27 July [1814]

Penelope Pennington, Hot Wells, to Mary Hays, c/o Messrs Hays & Wedd, Gainsford Street, Southwark, 27 July [1814].1  

 

Hot Wells 27th July [1814]

My dearest Madam

      I sincerely hope you have not suffered any anxiety, or uneasiness from my Silence, but a variety of Causes, vexatious in their nature, yet too uninteresting to detail, have kept me in a state of uncertainty with respect to my movements, and indeed in some measure they will continue to operate, but I cannot any longer leave you a prey to suspence. – I hope to get away by the 8th of next month;  a Week later than I had planned, and fully intended;  but the delay is unavoidable. – I heartily wish you were once fairly set out. – I move so seldom that I dread the trouble, and am agitated at the idea of leaving Home, where tho my presence contributes but little to the comfort and satisfaction of my poor Mother in the weakened state of her Intellects – (indeed I believe she has very little consciousness of my presence, or absence) yet I feel a reluctance to leave her, altogether, under any ones care but my own. – It must however be done, as Mr Pennington’s Health imperiously demands that we should try what change of Air can effect, – and he will not stir without me. – I hope your convenience will not be affected by our delay? – Pray in the removal of your Furniture think only of the time, & mode that best suits your own Ease; – when ever it arrives here, it will be perfectly safe, and a line to my Friend Miss Wren, who remains, will afford you all necessary information on the Subject. –

      If I was not so languid, from the uncommon heat of the Weather, & too much annoy’d, I will honestly confess, by similar Thoughts & Feeling to have the consciousness to do it, I wou'd rave at your gloomy Quotation. I will not allow it, however, under present Circumstances to be just, or apt. – You have found I trust – “a Port propitious” – and a “Pilot” at least cordially disposed to be “kind” as you can wish, or desire. –

      I am sorry for all these commotions in the Political Hemisphere at Home. – There has been a great deal too much said about Lord Cochranes Business,2 and the unhappy state of things at Carlton House3 – but there is a Party in this Country who wou’d infuse Poison & bitterness into all the Blessings that Providence bestows upon us. – May peace abroad, be succeeded, and attended, by Unanimity, & good will at Home, is the fervent Wish of dear Friend!

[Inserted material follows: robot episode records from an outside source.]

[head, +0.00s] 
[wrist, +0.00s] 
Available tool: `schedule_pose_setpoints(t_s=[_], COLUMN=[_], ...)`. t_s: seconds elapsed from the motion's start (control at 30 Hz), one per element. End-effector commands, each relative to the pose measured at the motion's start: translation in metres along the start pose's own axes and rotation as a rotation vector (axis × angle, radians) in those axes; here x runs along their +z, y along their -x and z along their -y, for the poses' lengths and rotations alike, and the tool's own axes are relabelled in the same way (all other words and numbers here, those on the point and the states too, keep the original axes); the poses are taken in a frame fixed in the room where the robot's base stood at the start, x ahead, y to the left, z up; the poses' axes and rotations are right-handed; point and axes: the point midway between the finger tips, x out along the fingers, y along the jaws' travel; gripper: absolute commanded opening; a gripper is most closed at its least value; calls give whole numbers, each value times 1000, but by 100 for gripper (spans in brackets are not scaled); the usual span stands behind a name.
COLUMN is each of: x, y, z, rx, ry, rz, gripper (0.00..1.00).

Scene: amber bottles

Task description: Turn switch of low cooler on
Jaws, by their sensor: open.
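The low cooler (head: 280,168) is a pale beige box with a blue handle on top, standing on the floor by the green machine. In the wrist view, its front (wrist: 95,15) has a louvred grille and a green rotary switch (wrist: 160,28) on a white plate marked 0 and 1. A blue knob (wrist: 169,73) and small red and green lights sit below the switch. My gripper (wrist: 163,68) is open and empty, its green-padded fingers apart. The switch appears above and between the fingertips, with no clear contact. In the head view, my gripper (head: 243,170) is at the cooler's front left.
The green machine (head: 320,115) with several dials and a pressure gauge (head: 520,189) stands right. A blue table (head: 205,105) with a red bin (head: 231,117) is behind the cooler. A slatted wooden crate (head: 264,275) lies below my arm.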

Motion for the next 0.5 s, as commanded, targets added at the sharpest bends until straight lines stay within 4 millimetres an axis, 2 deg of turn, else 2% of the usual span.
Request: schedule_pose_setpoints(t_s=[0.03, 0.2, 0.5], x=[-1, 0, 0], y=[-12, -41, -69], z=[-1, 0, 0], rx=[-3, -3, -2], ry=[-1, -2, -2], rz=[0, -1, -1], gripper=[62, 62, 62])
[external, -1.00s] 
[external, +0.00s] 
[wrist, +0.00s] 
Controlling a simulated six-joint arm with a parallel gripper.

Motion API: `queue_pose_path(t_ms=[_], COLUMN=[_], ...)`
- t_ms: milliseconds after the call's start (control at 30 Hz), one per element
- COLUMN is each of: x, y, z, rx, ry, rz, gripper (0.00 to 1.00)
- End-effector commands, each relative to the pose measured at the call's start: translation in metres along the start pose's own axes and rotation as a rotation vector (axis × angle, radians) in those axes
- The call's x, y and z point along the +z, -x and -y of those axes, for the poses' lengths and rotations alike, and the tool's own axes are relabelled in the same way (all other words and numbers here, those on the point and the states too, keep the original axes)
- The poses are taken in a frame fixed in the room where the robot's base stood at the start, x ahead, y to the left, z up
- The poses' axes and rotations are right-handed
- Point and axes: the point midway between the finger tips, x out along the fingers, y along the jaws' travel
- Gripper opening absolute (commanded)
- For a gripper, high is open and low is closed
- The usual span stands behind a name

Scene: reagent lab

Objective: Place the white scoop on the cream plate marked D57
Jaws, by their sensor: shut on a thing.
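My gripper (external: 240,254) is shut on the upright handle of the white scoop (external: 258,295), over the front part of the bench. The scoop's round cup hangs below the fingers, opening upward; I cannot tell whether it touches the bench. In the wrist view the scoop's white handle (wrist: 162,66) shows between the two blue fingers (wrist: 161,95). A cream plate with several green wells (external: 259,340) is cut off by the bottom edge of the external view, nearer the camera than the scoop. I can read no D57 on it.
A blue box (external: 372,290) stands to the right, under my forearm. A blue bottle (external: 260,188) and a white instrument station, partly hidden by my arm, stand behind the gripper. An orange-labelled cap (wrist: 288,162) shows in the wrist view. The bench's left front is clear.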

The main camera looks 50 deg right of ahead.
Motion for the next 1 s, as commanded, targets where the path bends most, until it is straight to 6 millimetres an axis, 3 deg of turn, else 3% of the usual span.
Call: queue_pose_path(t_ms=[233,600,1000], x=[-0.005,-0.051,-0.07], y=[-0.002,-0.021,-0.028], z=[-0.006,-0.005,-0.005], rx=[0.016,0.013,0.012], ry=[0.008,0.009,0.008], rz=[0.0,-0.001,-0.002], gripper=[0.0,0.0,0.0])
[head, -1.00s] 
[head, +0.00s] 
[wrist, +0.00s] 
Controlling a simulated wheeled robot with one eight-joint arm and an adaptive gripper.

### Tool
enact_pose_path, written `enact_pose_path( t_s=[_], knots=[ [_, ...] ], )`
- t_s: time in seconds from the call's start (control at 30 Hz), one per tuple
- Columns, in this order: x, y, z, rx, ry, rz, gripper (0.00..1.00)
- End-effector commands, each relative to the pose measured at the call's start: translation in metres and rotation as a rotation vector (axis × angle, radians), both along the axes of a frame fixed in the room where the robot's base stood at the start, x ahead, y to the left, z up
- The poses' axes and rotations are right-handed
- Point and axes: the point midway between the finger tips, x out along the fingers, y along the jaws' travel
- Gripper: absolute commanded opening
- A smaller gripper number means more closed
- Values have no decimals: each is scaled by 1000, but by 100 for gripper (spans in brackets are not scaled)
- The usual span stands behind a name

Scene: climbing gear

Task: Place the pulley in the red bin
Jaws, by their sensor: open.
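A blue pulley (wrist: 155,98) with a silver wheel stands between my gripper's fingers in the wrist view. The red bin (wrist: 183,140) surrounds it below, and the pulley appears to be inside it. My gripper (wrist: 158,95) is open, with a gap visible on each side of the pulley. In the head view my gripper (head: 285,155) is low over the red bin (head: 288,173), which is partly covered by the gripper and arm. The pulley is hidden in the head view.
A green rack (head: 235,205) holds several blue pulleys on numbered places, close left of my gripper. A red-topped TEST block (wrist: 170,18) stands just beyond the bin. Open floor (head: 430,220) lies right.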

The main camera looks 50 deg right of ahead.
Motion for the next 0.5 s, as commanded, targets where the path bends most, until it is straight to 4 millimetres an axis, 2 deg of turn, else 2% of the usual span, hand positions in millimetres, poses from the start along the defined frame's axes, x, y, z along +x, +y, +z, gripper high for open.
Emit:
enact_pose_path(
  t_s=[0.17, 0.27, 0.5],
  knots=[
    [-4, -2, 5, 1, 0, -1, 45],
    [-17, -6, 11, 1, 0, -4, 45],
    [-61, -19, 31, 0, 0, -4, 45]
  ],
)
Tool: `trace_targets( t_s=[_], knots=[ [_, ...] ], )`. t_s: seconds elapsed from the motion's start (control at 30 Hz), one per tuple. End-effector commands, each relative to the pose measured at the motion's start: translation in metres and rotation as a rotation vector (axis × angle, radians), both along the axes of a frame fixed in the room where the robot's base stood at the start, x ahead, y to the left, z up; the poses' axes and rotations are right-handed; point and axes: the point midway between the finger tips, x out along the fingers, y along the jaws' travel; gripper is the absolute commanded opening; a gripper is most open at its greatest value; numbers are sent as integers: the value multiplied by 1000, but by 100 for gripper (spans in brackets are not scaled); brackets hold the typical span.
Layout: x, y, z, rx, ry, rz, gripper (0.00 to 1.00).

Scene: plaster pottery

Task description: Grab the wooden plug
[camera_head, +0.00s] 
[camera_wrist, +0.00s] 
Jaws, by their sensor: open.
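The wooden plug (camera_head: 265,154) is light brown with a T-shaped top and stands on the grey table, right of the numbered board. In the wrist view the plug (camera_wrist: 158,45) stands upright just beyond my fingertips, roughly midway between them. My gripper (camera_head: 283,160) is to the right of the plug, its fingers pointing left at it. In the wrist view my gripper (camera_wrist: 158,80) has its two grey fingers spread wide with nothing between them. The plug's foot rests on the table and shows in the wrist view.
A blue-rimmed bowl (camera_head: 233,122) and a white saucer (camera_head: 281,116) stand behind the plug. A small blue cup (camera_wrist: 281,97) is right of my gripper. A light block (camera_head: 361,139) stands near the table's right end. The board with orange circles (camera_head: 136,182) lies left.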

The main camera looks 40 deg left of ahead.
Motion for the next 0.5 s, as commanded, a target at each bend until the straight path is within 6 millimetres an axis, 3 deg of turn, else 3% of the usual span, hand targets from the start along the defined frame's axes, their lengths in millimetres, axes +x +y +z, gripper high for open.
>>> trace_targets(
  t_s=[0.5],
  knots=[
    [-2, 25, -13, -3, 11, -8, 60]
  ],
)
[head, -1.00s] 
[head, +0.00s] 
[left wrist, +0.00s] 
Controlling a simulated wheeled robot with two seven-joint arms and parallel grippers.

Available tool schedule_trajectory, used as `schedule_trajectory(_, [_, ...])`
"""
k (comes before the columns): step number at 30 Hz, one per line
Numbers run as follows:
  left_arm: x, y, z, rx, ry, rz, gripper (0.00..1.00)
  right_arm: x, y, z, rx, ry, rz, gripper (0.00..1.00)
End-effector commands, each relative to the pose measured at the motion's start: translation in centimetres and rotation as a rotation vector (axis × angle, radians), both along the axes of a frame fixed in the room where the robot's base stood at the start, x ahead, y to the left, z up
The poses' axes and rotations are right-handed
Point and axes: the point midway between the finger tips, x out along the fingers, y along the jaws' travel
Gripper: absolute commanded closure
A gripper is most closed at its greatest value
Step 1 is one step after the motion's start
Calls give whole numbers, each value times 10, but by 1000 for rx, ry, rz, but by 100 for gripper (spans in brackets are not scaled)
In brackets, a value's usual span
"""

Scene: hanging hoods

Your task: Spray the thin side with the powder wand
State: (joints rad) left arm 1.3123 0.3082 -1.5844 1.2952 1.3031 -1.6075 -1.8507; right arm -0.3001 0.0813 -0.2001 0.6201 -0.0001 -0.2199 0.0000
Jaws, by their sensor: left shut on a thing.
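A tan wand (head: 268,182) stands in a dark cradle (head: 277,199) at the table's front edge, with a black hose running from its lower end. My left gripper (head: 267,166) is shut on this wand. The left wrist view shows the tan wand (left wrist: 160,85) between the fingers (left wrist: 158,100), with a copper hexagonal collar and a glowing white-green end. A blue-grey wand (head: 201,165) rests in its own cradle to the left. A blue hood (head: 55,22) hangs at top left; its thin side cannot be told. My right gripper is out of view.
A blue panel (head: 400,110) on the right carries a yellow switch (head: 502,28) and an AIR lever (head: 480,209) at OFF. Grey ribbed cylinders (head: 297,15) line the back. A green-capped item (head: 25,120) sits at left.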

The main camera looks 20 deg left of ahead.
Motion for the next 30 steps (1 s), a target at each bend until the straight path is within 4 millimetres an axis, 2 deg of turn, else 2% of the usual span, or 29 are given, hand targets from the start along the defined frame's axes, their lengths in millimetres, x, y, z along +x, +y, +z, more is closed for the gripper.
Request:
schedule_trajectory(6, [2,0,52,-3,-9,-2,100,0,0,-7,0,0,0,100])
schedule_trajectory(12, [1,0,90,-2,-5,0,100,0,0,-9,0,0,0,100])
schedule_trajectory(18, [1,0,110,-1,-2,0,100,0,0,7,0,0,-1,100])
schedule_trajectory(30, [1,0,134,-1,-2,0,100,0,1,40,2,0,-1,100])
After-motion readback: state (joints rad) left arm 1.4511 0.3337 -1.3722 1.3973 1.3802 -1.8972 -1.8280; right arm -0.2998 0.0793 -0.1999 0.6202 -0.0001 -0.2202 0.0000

                        Your faithfully devoted

                                    & attached

                                                P. Pennington


    I scribble in haste having just at present much on my Mind & Hands  

      Mr Pennington desires his best Compliments. I have a mind also to let you see how bad I can write.

     Notwithstanding I feel the sudden, & violent heat of the Weather, there is some thing superb and grand in the full glow of Summer which I love. – one feel[s] fewer wants than ^in^ any other Season; it seems sufficient! To supercede the necessity of many articles, & almost to supply every thing. I imagine your Goods will be Landed in Bristol, indeed certain that they must be, – and then sent down, as directed, to Dowry Square

 

Address: Mrs M. Hays | To the care of Messrs Hays & Wedd | Gainsford Street | Southwark |London  

Postmark: 27 July 1814. 


1 Misc. Ms. 2186, Pforzheimer Collection, NYPL; Brooks, Correspondence 523-24.  

Admiral Thomas Cochrane (1775-1860) was a hero during the Napoleonic Wars, but he fell into disgrace in 1814 on a conviction for fraud concerning certain activities conducted on the London Stock Exchange. He was eventually pardoned and reinstated in the Royal Navy as an Admiral. 

The residence at that time of the Prince of Wales and Princess Caroline.